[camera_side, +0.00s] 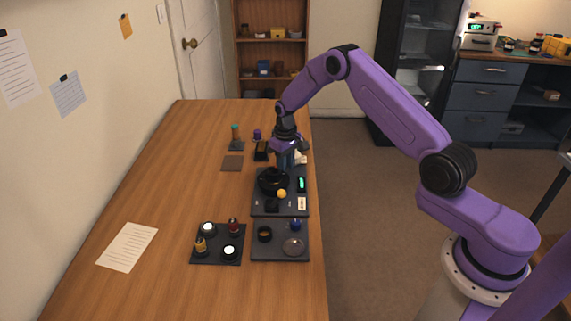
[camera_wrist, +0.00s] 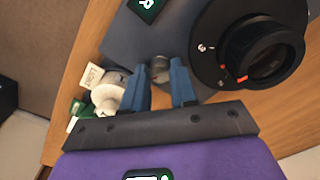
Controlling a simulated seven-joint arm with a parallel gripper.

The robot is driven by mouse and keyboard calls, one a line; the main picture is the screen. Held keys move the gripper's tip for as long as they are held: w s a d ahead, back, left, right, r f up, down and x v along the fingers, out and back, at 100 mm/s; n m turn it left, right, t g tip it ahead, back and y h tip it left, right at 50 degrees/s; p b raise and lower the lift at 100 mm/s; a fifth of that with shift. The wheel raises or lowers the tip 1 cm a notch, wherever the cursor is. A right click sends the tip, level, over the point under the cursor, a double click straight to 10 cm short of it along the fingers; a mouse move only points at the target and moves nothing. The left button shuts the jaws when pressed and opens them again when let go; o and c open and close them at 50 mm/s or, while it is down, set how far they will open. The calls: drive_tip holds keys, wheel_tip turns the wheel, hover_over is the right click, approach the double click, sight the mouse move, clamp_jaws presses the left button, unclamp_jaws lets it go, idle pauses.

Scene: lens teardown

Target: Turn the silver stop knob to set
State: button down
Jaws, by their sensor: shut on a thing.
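The silver stop knob (camera_wrist: 160,64) shows in the wrist view on the dark work plate, just left of the black round lens holder (camera_wrist: 262,45). My gripper (camera_wrist: 159,72) has its two blue fingers on either side of the knob, shut on it. In the side view my gripper (camera_side: 285,160) points down at the far end of the plate (camera_side: 262,208), behind the black lens holder (camera_side: 270,179). The knob cannot be made out there. A marked pointer position for "set" is not legible.
A green-lit display (camera_wrist: 147,4) is on the plate. A white round part (camera_wrist: 108,98) lies left of my fingers. Trays of parts (camera_side: 218,257) stand nearer; the table's left side is mostly clear.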

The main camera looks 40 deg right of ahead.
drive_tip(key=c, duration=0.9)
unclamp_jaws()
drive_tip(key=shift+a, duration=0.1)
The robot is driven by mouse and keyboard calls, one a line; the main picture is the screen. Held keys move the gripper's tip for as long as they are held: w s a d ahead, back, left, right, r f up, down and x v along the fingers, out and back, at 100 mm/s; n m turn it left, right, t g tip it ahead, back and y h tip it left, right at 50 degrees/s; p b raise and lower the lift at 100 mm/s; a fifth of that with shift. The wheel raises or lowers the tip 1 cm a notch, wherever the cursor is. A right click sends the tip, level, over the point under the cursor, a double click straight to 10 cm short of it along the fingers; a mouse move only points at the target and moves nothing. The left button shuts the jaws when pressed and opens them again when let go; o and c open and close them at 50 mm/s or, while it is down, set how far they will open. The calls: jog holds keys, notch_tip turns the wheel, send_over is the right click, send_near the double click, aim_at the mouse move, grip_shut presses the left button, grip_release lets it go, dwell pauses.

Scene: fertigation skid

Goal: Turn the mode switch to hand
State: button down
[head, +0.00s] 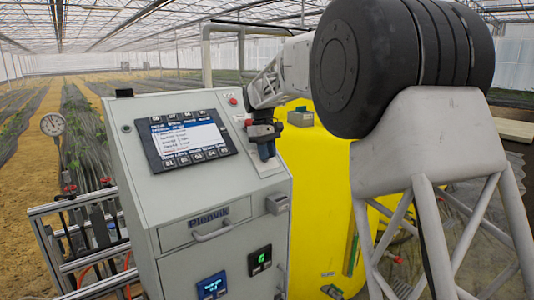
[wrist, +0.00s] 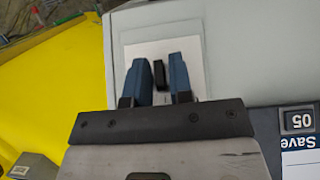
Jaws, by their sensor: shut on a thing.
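The mode switch shows in the wrist view as a small black knob (wrist: 159,74) on a pale plate (wrist: 190,45) fixed to the grey cabinet. My gripper (wrist: 159,60) has its two blue fingers on either side of the knob and is shut on it. The knob's long side lies along the fingers. No switch markings can be read, so its set position cannot be told. In the head view my gripper (head: 266,152) is at the right part of the cabinet's sloping panel and hides the switch.
The grey control cabinet (head: 200,190) carries a lit screen (head: 188,137) with buttons left of my gripper. A red button (head: 233,101) sits above it. A yellow tank (head: 325,200) stands close on the right. A pressure gauge (head: 52,124) and pipe frame are at the left.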

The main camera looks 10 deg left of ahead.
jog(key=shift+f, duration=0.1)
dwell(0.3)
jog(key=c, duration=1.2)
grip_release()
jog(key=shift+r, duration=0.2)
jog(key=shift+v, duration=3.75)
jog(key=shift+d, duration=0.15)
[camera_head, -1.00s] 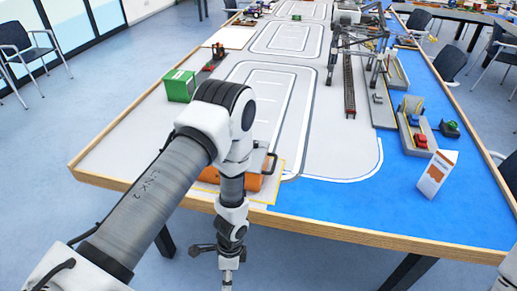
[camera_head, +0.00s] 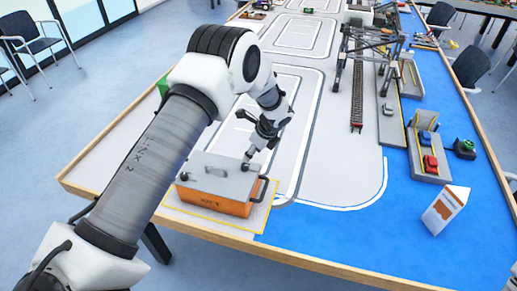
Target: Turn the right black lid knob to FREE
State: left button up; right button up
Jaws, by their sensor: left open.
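An orange box (camera_head: 212,201) with a grey lid (camera_head: 222,180) stands near the table's front left corner, on a yellow-bordered mat. The lid has a raised handle in its middle and a small dark knob (camera_head: 184,176) at its left. The right black lid knob is not clear; it lies at or under my gripper's tip. My left gripper (camera_head: 248,160) points down at the right back part of the lid, open. I cannot tell whether it touches the lid or is around the knob. My right gripper is out of view.
A dark side handle (camera_head: 262,190) sticks out at the box's right. A green box (camera_head: 163,86) is partly hidden behind my left arm. A gantry crane (camera_head: 372,48) stands farther back right. A white and orange carton (camera_head: 445,208) stands on the blue area, which is otherwise clear nearby.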

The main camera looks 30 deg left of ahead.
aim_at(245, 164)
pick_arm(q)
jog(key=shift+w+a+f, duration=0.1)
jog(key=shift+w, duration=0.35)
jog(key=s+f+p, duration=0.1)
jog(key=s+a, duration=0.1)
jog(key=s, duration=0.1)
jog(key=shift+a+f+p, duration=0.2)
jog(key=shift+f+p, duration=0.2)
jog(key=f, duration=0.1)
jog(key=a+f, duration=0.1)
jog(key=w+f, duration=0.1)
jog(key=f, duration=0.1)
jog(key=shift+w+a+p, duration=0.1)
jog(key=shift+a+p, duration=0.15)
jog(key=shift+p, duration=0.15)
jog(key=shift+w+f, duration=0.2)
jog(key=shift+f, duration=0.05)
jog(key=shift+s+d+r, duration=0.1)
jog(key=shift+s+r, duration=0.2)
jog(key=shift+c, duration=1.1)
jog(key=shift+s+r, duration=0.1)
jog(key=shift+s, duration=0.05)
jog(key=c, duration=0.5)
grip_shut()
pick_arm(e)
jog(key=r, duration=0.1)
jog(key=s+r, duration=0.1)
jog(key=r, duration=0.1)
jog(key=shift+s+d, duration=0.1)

◆ **Job**
Word for word, repeat the lines above from the one with "Goal: Turn the mode switch to hand" through the one with "State: left button up; right button up", and nothing beyond them. Omit the pictures.

◆ **Result below**
Goal: Turn the mode switch to hand
State: button down
[head, +0.00s] 
[wrist, +0.00s] 
Jaws, by their sensor: shut on a thing.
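The mode switch shows in the wrist view as a small black knob (wrist: 159,74) on a pale plate (wrist: 190,45) fixed to the grey cabinet. My gripper (wrist: 159,60) has its two blue fingers on either side of the knob and is shut on it. The knob's long side lies along the fingers. No switch markings can be read, so its set position cannot be told. In the head view my gripper (head: 266,152) is at the right part of the cabinet's sloping panel and hides the switch.
The grey control cabinet (head: 200,190) carries a lit screen (head: 188,137) with buttons left of my gripper. A red button (head: 233,101) sits above it. A yellow tank (head: 325,200) stands close on the right. A pressure gauge (head: 52,124) and pipe frame are at the left.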

The main camera looks 10 deg left of ahead.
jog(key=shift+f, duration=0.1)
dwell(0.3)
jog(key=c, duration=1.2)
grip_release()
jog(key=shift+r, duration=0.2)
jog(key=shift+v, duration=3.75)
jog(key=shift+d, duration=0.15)
[camera_head, -1.00s] 
[camera_head, +0.00s] 
Target: Turn the right black lid knob to FREE
State: left button up; right button up

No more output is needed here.